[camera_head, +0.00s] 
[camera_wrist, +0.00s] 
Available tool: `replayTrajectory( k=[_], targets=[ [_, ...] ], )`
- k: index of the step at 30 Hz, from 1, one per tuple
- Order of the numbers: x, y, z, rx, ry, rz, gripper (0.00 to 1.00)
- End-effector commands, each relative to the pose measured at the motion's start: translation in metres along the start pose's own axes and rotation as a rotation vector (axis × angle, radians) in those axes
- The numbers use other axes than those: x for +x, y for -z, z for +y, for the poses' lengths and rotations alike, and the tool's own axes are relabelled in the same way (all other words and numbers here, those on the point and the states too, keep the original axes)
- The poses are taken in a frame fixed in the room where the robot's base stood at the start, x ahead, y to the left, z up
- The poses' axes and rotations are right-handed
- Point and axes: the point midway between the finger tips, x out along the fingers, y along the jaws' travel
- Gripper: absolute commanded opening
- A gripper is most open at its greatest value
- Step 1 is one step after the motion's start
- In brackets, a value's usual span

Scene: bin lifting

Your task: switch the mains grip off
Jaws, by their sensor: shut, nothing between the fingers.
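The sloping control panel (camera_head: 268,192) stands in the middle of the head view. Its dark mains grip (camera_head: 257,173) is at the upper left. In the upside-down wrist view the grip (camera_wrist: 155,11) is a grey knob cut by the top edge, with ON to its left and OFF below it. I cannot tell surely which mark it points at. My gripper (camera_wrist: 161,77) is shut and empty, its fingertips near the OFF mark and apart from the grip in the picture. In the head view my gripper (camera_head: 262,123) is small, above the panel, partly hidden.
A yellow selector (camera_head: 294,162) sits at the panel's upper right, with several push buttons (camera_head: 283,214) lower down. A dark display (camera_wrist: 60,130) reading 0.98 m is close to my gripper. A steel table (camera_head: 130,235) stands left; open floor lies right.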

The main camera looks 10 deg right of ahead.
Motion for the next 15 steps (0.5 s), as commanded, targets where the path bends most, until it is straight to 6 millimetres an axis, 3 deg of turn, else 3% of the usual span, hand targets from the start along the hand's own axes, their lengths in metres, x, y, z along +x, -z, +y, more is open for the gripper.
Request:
========================================
Repeat, without changes, every line from the one that contains "The main camera looks 10 deg right of ahead." through the final line of the data.

The main camera looks 10 deg right of ahead.
Motion for the next 15 steps (0.5 s), as commanded, targets where the path bends most, until it is straight to 6 millimetres an axis, 3 deg of turn, else 3% of the usual span, hand targets from the start along the hand's own axes, their lengths in metres, x, y, z along +x, -z, +y, more is open for the gripper.
Request:

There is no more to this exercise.